───── RECORD EXTRACTS ─────

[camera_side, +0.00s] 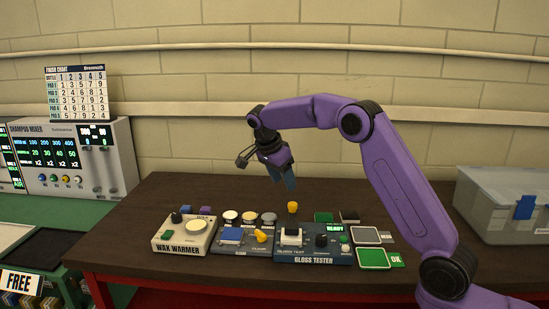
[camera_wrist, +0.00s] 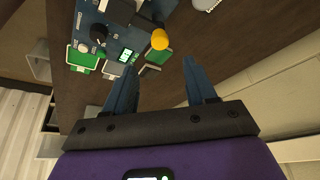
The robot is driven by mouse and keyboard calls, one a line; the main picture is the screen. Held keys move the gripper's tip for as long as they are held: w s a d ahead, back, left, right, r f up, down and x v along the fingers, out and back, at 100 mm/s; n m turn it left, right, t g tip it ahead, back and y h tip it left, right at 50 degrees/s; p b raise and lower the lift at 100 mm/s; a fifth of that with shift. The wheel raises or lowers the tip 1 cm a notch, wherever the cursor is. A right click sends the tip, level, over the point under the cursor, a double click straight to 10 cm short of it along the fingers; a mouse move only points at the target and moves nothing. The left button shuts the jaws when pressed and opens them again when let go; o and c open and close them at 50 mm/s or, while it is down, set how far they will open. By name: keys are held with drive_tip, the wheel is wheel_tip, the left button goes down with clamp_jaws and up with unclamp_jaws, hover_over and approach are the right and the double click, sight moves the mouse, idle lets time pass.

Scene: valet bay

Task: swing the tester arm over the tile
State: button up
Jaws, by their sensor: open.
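The gloss tester (camera_side: 313,257) is a blue-grey box on the dark bench, with a lit green display reading READY. A yellow knob (camera_side: 292,207) stands up at its back, apparently the handle of the tester arm. The knob also shows in the wrist view (camera_wrist: 159,39), beyond my fingertips. A pale block (camera_side: 291,237) sits on the tester's top; I cannot tell whether it is the tile or part of the arm. My gripper (camera_side: 287,183) hangs above and behind the yellow knob, apart from it. In the wrist view its blue fingers (camera_wrist: 160,78) are open with nothing between them.
The wax warmer (camera_side: 179,247) and a clamp unit with another yellow handle (camera_side: 262,236) stand left of the tester. Green and grey pads (camera_side: 373,258) lie to its right. A lidded clear bin (camera_side: 500,205) stands at the far right. The bench behind the tester is mostly clear.

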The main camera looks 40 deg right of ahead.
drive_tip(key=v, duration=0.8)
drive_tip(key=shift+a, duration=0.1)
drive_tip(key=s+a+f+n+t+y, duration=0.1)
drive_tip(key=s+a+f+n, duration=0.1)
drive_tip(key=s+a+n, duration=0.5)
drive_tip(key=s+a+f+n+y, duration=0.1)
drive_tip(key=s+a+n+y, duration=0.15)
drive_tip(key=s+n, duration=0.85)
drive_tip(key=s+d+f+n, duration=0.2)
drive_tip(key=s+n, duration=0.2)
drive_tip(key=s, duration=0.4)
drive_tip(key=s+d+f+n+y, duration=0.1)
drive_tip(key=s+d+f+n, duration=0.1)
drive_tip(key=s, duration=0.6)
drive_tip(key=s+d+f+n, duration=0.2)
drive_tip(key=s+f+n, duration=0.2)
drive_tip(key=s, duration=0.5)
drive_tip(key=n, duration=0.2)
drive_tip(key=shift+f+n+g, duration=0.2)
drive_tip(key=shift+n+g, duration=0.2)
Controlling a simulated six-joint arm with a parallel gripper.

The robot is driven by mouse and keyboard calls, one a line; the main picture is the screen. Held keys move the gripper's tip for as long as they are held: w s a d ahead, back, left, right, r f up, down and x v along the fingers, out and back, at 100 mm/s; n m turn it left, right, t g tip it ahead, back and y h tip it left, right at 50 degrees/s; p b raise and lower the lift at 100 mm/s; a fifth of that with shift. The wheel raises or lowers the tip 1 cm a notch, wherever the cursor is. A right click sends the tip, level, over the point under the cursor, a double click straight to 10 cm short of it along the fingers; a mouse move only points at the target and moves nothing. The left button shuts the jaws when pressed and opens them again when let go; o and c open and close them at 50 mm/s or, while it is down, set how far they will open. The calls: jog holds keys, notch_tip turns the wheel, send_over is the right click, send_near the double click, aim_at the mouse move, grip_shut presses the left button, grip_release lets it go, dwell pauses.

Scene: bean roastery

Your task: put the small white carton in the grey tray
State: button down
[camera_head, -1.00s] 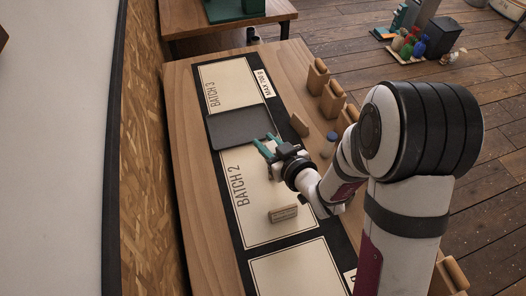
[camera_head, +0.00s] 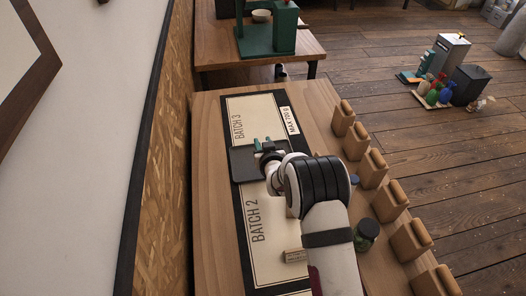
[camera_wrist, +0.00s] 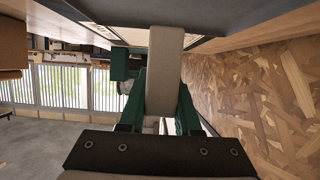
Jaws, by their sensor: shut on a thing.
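My gripper (camera_head: 262,143), with green fingers, is over the far part of the dark grey tray (camera_head: 241,168) in the head view. The tray lies flat across the mat between the BATCH 2 and BATCH 3 panels, partly hidden by my arm. In the wrist view my gripper (camera_wrist: 160,100) is shut on a pale, long box, which looks like the small white carton (camera_wrist: 165,62). It sticks out beyond the fingers toward a dark surface at the top. In the head view I cannot make out the carton, nor whether it touches the tray.
Several brown bags (camera_head: 373,168) stand along the table's right edge. A green-lidded jar (camera_head: 367,232) stands near my arm. A small label block (camera_head: 294,255) lies on the BATCH 2 panel. The BATCH 3 panel (camera_head: 255,108) is clear. A green machine (camera_head: 268,35) stands on a farther table.

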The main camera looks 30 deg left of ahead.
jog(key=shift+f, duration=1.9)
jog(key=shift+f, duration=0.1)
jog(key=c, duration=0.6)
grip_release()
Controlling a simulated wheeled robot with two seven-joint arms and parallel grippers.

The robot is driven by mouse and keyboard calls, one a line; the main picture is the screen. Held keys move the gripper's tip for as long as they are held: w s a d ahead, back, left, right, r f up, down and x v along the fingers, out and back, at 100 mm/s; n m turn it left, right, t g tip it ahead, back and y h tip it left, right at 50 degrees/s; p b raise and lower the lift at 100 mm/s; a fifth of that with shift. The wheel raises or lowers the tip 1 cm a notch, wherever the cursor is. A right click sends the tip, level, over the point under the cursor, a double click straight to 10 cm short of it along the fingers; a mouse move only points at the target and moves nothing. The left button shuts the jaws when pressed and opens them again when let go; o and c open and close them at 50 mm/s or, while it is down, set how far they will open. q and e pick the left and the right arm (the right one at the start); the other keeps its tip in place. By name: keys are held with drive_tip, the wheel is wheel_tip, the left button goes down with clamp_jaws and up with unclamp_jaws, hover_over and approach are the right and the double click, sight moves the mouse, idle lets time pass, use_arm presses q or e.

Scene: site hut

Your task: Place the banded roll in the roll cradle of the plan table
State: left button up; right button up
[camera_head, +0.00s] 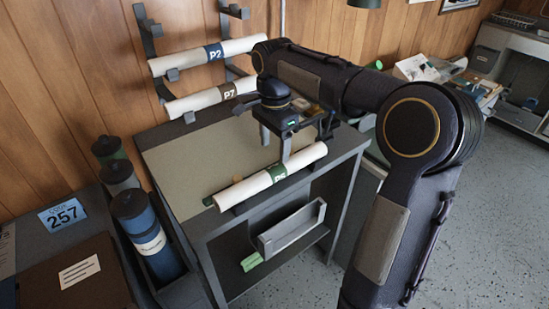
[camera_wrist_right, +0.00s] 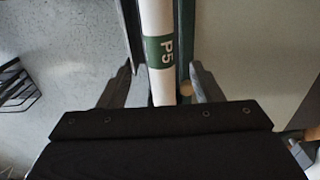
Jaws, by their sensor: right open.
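The banded roll, white with a green P5 band (camera_head: 277,173), lies along the front edge of the plan table (camera_head: 178,160). It appears to rest in the roll cradle, whose dark parts (camera_head: 240,208) show just under it. In the wrist view the roll (camera_wrist_right: 160,52) runs lengthwise beside a dark green rail (camera_wrist_right: 187,35). My right gripper (camera_head: 275,147) is open just above the roll. In the wrist view its fingers (camera_wrist_right: 161,78) stand apart on either side of the roll, with gaps. My left gripper is not in view.
Rolls P2 (camera_head: 215,53) and P7 (camera_head: 205,99) lie on wall brackets behind the table. Several capped tubes (camera_head: 133,212) stand at the left. A grey tray (camera_head: 290,236) is on the lower shelf. Floor is clear at the right.

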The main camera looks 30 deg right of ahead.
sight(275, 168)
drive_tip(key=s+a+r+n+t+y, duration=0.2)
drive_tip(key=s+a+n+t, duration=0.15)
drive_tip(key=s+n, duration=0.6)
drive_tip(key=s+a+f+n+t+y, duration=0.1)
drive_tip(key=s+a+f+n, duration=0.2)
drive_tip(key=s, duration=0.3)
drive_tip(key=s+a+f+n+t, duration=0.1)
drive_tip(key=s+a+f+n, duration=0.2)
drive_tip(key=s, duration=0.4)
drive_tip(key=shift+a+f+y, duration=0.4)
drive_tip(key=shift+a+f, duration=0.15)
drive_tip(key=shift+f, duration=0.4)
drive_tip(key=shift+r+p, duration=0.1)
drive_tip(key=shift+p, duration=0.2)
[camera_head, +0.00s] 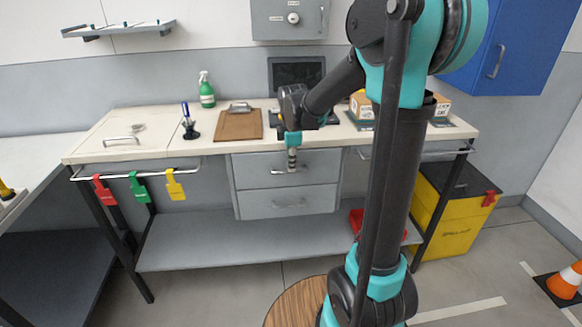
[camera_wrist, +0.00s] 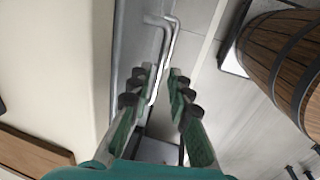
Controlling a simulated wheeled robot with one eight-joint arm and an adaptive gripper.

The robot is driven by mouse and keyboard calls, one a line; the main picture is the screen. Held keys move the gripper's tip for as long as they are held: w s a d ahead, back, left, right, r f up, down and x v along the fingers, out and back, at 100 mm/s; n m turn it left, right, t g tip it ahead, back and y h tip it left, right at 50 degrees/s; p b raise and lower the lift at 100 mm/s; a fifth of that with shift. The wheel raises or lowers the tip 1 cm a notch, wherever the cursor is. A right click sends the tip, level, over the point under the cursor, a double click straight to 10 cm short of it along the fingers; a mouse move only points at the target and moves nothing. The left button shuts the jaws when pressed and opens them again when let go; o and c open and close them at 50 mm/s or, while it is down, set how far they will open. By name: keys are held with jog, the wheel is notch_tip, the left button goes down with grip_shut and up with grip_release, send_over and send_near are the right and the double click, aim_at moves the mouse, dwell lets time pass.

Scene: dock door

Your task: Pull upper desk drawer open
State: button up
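The desk's upper drawer (camera_head: 324,167) has a grey front and looks shut above a similar lower drawer (camera_head: 316,200). My gripper (camera_head: 292,166) points down in front of the upper drawer, at its handle (camera_head: 279,171), and hides part of it. The fingers stand apart with a gap around the bar. Whether one finger touches it, I cannot tell.
The desktop (camera_head: 165,150) holds a clipboard (camera_head: 238,125), a green spray bottle (camera_head: 206,90) and boxes. Coloured tags hang from a rail at left. A yellow bin (camera_head: 440,215) stands at right. A wooden barrel (camera_wrist: 280,60) stands on the floor before the desk.

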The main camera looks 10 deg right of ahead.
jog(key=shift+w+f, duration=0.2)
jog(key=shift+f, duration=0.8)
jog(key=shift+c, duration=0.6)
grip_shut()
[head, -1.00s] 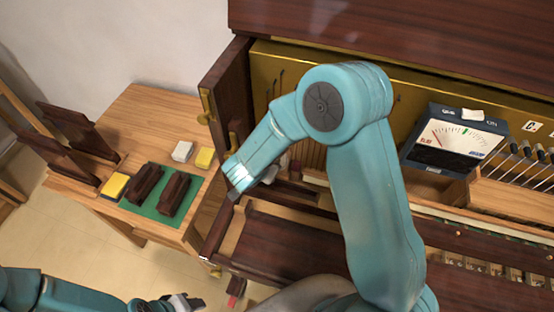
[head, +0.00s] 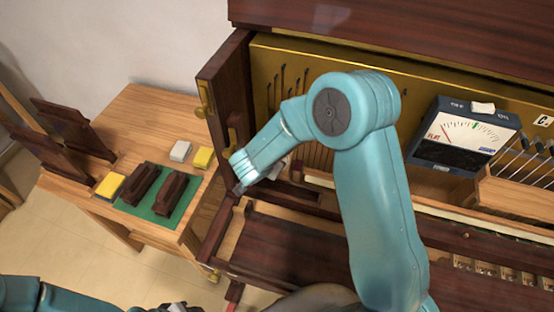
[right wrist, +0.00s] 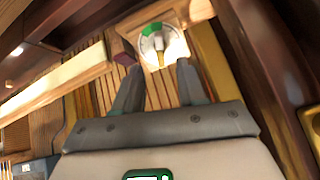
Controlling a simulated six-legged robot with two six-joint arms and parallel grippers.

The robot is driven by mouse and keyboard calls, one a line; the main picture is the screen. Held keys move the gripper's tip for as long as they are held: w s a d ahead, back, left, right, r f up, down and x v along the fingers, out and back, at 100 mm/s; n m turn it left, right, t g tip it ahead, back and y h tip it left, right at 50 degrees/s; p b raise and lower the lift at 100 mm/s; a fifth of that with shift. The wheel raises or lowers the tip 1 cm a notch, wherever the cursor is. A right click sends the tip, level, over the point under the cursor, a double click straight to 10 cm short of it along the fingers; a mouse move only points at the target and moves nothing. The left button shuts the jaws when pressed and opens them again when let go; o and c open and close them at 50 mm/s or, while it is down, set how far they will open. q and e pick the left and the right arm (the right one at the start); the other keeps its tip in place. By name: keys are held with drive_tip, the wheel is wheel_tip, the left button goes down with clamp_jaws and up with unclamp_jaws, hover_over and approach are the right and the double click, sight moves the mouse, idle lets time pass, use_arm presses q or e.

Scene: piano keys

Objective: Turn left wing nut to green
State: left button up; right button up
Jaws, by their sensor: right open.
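In the right wrist view, a brass wing nut (right wrist: 159,58) sits on a round dial (right wrist: 148,47) with a green sector at its top, on a pale wooden block. My right gripper (right wrist: 163,66) is open, its two fingertips just short of the dial, one on each side of the nut. No contact is clear. In the head view, my right gripper (head: 238,188) is at the left end of the open piano, and the nut is hidden there. My left gripper (head: 178,306) is cut off at the bottom edge, so its jaws are unclear.
A meter (head: 465,135) marked FLAT stands inside the piano at the right, its needle toward the left. A wooden side table (head: 140,105) holds dark blocks on a green mat (head: 157,208), plus yellow and white pads. The piano's dark side wall (head: 215,130) stands close to my right gripper.

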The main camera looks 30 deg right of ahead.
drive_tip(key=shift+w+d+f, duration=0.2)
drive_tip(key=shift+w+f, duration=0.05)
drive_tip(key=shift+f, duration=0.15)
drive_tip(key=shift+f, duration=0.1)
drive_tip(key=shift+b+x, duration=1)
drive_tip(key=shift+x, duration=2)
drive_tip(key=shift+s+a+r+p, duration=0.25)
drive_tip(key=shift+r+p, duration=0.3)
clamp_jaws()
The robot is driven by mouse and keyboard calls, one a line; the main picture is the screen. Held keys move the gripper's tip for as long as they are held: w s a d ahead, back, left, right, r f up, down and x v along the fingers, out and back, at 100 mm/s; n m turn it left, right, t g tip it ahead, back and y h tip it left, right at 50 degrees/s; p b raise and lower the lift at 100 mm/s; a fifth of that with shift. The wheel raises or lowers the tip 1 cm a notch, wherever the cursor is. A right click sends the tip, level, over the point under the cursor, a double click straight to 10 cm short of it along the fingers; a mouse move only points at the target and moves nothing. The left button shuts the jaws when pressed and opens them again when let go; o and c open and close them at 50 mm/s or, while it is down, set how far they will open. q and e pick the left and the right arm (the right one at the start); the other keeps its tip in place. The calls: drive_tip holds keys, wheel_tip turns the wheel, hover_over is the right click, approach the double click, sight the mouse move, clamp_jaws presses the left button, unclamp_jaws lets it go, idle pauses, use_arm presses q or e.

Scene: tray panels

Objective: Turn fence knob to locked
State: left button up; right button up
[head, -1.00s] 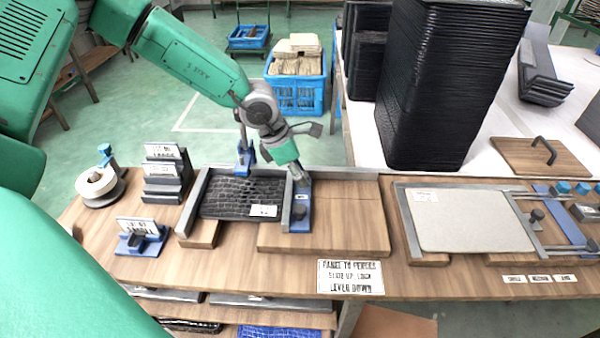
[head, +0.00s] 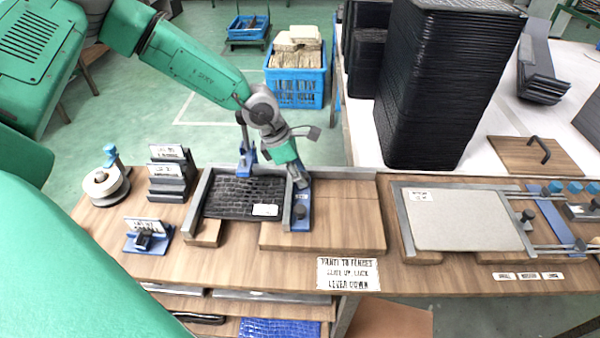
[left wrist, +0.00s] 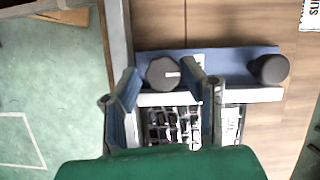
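The fence is a blue plate (left wrist: 222,58) with a grey metal bar along the right side of the tray holder in the head view. It carries two dark round knobs. In the left wrist view, one knob with a white mark (left wrist: 163,72) sits between the fingers of my left gripper (left wrist: 160,72). The other knob (left wrist: 269,68) is apart to the right; it also shows in the head view (head: 299,212). My left gripper also shows in the head view (head: 297,181), pointing down at the fence's far end. Its fingers are spread, with a gap at the left finger.
A black textured panel (head: 240,190) lies against the fence. A sign (head: 348,273) is on the table's front edge. Label stands (head: 168,180) and a tape roll (head: 103,183) are left. A grey board in a frame (head: 465,222) lies right, with black trays (head: 440,90) behind.

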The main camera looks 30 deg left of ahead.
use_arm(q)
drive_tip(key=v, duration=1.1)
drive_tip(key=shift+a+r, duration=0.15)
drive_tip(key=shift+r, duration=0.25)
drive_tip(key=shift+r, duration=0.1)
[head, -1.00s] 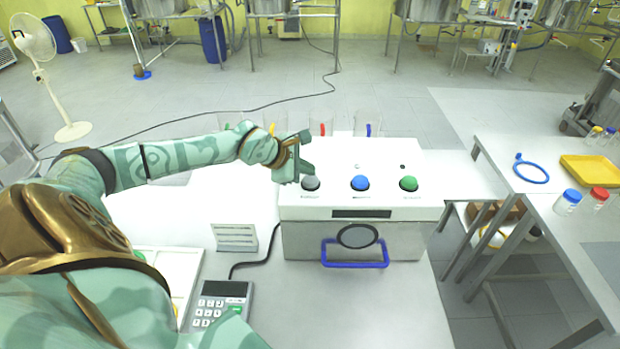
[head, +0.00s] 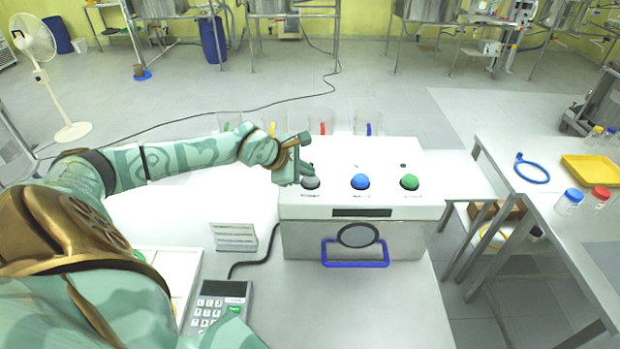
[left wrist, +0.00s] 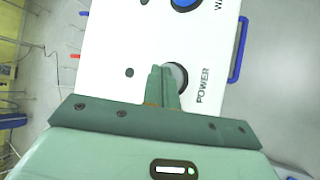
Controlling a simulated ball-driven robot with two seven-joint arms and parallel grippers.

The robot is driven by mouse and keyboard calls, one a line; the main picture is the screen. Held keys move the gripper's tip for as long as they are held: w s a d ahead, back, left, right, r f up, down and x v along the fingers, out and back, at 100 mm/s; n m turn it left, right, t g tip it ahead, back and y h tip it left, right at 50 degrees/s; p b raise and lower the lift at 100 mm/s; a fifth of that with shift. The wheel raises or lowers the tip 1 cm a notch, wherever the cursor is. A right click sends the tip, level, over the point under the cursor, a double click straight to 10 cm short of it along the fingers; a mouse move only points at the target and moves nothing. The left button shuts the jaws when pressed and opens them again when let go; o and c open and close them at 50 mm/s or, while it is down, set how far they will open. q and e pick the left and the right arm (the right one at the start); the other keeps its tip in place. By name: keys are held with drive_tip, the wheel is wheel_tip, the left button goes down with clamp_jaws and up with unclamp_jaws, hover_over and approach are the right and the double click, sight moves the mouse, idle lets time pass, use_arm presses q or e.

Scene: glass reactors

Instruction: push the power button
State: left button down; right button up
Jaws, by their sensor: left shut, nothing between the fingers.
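The power button is the grey round button (head: 310,183) at the left of a row on the white top of a box-shaped device (head: 385,205). In the left wrist view the same power button (left wrist: 181,76) has the word POWER beside it. My left gripper (head: 304,176) is shut and empty, fingers pointing down by the button's upper left edge. In the left wrist view its fingertips (left wrist: 163,72) overlap and hide part of the button. I cannot tell whether they touch it. My right gripper is not in view.
A blue button (head: 360,182) and a green button (head: 409,182) sit to the right on the same panel. Several glass vessels with coloured handles stand behind the device. A keypad (head: 221,302) lies front left. A blue handle (head: 355,264) sticks out in front.

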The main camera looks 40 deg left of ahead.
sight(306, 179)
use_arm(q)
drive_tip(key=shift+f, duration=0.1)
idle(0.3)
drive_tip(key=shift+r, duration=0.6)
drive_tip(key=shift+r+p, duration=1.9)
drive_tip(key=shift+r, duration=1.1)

─────

PROMPT →
Copy each line from the data above that includes "parallel".

OUTPUT →
Controlling a simulated six-joint arm with a parallel gripper.
Controlling a simulated wheeled robot with two seven-joint arms and parallel grippers.
Controlling a simulated six-legged robot with two six-joint arms and parallel grippers.
Controlling a simulated ball-driven robot with two seven-joint arms and parallel grippers.

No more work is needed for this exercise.